Ci-dessus: Achille / Brad Pitt versus  Hector / Eric Bana

Ce qui frappe, à relire ce texte plus de cinquante ans après une première découverte adossée aux classes de lycée, c'est la part prééminente qu'y jouent les dieux, les hommes n'y ayant majoritairement que les états d'âme et les réactions que ceux-ci veulent bien leur souffler .

La colère d'Achille est sans doute une colère humaine, et c'est bien le dépit personnel de se voir privé de la belle Briséis par une décision arbitraire d'Agamemnon qui le fait rentrer sous sa tente et se retirer des combats, mais enfin tout le déroulé ultérieur des événements ne dépendra plus que des préférences et des sautes d'humeur des dieux immortels, qui passent leur temps à observer le conflit, à s'émouvoir pour leurs poulains, à s'incarner en tel ou tel des participants pour aller prêter main forte "en tant que de besoin" à leurs favoris, ce qui d'ailleurs, paradoxalement, peut leur valoir quelques blessures dont heureusement, leur statut particulier et, revenus sur l'Olympe aux pieds de Zeus, l'usage de quelque onguent magique à eux seuls réservés, dissiperont les effets et leur rendront aisément leur inaltérable intégrité.

C'est ainsi beaucoup moins Achille qu'Athéna, qui domptera Hector, comme plus  tard – mais nous ne sommes plus dans l'Iliade – ce sera beaucoup moins Paris qu'Apollon qui enlèvera d'une flèche mortelle la vie au fils de Thétis.

A dire vrai, dès le départ même, et en amont de l'affront, que je soulignais comme très humain, fait à Achille, c'est bel et bien ce même Apollon que je viens de citer qui, sollicité par Chrysès, l'un de ses prêtres, venu avec une rançon demander à Agamemnon sa fille Chryséis et repoussé par celui-ci, envoie par mesure de rétorsion la peste au camp grec. C'est cette peste constatée, puis interprétée par le devin Calchas, qui conduira contre son gré Agamemnon à rendre Chryséis et à s'octroyer, à titre compensatoire et sans autre justification que son bon plaisir et son statut de roi des rois, la captive Briséis qui avait initialement été concédée à Achille. 

Il est amusant d'apprendre dans le dictionnaire de la mythologie de Pierre Grimal que la tradition précisait soigneusement les types de beauté des deux captives : Chryséis blonde, mince et petite; Briséis grande, brune, élégante, le teint blanc. Représentation ainsi d'un résumé bi-partisan de la beauté féminine.

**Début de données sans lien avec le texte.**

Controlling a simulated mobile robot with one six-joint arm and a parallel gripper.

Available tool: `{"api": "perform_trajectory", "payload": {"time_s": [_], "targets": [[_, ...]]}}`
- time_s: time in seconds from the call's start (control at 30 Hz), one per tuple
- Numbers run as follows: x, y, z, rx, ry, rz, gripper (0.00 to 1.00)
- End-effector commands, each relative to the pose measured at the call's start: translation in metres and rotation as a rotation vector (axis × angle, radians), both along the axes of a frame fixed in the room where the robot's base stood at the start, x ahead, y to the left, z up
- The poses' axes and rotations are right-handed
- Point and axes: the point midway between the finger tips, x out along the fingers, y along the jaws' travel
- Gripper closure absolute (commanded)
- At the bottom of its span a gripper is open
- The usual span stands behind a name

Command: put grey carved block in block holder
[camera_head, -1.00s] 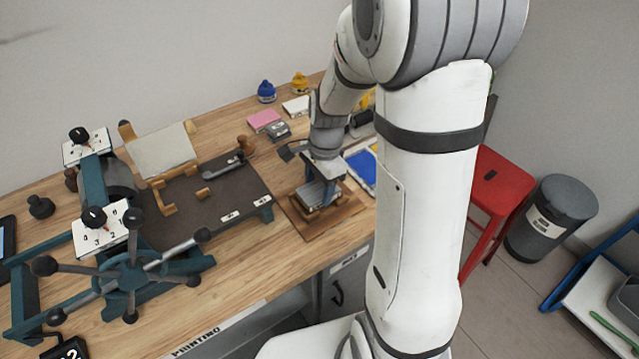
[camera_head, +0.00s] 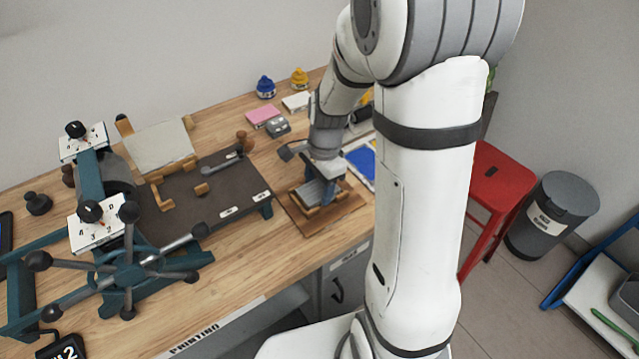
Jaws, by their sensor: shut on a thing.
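The grey carved block (camera_head: 312,193) is at the wooden block holder (camera_head: 332,217), a brown board with lighter wooden pieces, near the front edge of the bench. My gripper (camera_head: 323,180) points down over the holder and is shut on the block. The block lies between or on the holder's wooden pieces; its seating underneath cannot be told. My fingers hide part of the block's far side.
Left of the holder stands a press with a dark bed (camera_head: 205,197) and a spoked wheel (camera_head: 130,265). A red stool (camera_head: 495,177) and grey bin (camera_head: 552,215) stand right.

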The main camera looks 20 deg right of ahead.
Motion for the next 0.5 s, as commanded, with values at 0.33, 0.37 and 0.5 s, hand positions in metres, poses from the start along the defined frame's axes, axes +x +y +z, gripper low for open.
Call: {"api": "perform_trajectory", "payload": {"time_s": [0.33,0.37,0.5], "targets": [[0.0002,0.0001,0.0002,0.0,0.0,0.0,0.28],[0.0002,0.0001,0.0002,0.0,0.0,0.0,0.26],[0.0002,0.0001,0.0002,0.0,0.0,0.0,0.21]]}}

Une beauté qui peut déclencher des guerres - à preuve justement Hélène, source absolue du conflit - mais qui cohabite, chez Homère, avec des notations à faire blêmir les modernes . Lors des jeux pour les funérailles de Patrocle, on ne manquera pas de noter que pour doter l'épreuve de lutte (pour la lutte douloureuse) , Achille aux pieds agiles (podas okus Achilleus / πόδας 'ωκυς 'Αχιλλεύς) propose : "au vainqueur un grand trépied, allant au feu, que les Achéens, en eux-mêmes, estimaient douze bœufs; pour le vaincu, il exposa une femme; elle savait faire beaucoup d'ouvrages, et on l'estimait quatre bœufs." Finalement, le grand Ajax, fils de Télamon (car il y a un petit Ajax , fils d'Oïlée, agile à la course) et l'ingénieux Ulysse seront déclarés vainqueurs ex-æquo et se partageront des prix égaux. On ne sait pas ce qu'il advint de la femme …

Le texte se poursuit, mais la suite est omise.